Hayek is considered to be a major economist and political philosopher of the twentieth century. Hayek's account of how changing prices communicate information which enables individuals to coordinate their plans is widely regarded as an important achievement in economics. He also contributed to the fields of systems thinking, jurisprudence, neuroscience and the history of ideas.
Hayek served in World War I and said that his experience in the war and his desire to help avoid the mistakes that had led to the war led him to his career. Hayek lived in Austria, Great Britain, the United States and Germany, and became a British subject in 1938. He spent most of his academic life at the London School of Economics (LSE), the University of Chicago, and the University of Freiburg.
In 1984, he was appointed as a member of the Order of the Companions of Honour by Queen Elizabeth II on the advice of Prime Minister Margaret Thatcher for his "services to the study of economics." He also received the US Presidential Medal of Freedom in 1991 from president George H. W. Bush. In 2011, his article The Use of Knowledge in Society was selected as one of the top 20 articles published in the American Economic Review during its first 100 years.
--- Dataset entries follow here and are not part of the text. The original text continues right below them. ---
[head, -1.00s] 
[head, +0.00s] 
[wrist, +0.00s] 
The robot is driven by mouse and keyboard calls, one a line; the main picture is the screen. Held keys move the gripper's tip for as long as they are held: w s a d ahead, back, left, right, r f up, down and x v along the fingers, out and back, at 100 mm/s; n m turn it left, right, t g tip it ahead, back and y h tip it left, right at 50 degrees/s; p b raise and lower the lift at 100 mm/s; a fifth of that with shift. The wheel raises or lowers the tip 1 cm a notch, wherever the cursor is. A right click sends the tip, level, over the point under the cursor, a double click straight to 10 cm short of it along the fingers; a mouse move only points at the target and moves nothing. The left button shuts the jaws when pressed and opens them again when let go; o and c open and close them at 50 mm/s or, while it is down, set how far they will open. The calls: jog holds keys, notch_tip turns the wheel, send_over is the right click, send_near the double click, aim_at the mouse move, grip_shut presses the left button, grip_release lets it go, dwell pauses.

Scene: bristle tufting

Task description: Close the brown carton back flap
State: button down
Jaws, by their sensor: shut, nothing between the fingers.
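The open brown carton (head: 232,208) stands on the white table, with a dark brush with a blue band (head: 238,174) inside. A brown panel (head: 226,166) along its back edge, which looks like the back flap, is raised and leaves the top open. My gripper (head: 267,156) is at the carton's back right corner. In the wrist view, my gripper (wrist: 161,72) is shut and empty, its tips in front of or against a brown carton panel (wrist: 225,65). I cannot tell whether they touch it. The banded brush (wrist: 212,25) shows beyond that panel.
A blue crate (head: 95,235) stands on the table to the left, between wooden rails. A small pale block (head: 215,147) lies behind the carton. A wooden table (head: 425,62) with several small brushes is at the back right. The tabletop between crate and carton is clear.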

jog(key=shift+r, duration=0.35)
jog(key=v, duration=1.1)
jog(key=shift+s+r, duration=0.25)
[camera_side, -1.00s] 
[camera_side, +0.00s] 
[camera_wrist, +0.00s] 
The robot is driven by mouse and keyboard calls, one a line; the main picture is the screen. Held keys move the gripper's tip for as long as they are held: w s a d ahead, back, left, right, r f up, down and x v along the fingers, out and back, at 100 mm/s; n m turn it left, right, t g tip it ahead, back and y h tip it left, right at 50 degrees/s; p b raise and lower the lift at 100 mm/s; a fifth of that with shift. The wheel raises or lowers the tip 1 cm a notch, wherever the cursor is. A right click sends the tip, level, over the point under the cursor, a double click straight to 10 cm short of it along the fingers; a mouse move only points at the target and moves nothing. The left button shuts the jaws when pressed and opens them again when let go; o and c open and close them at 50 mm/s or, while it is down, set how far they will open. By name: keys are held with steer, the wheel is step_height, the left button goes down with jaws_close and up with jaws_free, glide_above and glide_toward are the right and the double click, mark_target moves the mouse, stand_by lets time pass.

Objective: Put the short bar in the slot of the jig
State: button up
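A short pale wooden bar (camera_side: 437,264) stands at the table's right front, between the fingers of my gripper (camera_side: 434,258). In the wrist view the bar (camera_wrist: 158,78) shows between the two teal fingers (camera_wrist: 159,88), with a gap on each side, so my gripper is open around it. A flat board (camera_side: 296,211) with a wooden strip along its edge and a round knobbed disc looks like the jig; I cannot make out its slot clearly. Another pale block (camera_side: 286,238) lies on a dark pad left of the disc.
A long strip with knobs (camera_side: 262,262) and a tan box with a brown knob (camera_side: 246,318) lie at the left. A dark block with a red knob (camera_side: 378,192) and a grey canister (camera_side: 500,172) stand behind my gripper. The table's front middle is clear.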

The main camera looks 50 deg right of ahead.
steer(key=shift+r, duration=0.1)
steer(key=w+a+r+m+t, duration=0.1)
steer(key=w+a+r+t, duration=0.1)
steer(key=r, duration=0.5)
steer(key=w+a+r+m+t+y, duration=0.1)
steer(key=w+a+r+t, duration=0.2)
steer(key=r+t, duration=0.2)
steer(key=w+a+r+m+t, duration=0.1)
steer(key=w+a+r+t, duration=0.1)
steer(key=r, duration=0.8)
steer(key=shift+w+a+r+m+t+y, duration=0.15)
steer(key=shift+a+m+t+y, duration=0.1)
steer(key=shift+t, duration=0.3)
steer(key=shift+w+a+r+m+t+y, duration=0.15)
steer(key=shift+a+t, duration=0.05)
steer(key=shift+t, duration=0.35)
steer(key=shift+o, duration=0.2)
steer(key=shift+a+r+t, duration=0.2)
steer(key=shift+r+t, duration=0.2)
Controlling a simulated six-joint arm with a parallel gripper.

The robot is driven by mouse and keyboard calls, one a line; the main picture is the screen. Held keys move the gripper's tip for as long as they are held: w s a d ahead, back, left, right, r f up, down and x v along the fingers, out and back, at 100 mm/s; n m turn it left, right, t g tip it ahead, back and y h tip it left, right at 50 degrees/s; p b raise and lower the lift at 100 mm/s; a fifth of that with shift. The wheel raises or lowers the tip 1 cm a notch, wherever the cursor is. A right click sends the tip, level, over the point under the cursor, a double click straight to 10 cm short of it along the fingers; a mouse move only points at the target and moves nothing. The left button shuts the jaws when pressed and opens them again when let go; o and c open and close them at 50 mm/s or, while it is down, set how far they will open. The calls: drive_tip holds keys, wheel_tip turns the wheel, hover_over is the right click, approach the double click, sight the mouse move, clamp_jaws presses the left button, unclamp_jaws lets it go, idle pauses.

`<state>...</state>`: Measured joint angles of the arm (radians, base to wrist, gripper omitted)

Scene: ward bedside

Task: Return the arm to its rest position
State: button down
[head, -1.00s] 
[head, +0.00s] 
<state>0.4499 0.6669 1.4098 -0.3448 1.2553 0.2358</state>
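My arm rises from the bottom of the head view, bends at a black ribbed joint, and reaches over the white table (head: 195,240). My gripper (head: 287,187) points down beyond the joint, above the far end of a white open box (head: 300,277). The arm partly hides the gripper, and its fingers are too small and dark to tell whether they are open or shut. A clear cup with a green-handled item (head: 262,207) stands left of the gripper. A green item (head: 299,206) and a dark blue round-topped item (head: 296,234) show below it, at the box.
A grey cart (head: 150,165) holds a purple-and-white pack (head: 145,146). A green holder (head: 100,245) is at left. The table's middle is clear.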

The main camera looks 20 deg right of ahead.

Masters Of Money: Friedrich Hayek (2/3 BBC)
Stephanie Flanders examines one of the most revolutionary and controversial thinkers of all. Karl Marx's ideas left an indelible stamp on the lives of billions of people and the world we live in today. As the global financial crisis continues on its destructive path, some are starting to wonder if he was right.
Marx argued that capitalism is inherently unfair and therefore doomed to collapse, so it should be got rid of altogether. Today as the gap between rich and poor continues to cause tension, his ideas are once again being taken seriously at the heart of global business.
Stephanie travels from Marx's birthplace to a former communist regime detention centre in Berlin and separates his economic analysis from what was carried out in his name. She asks what answers does Marx provide to the mess we are all in today.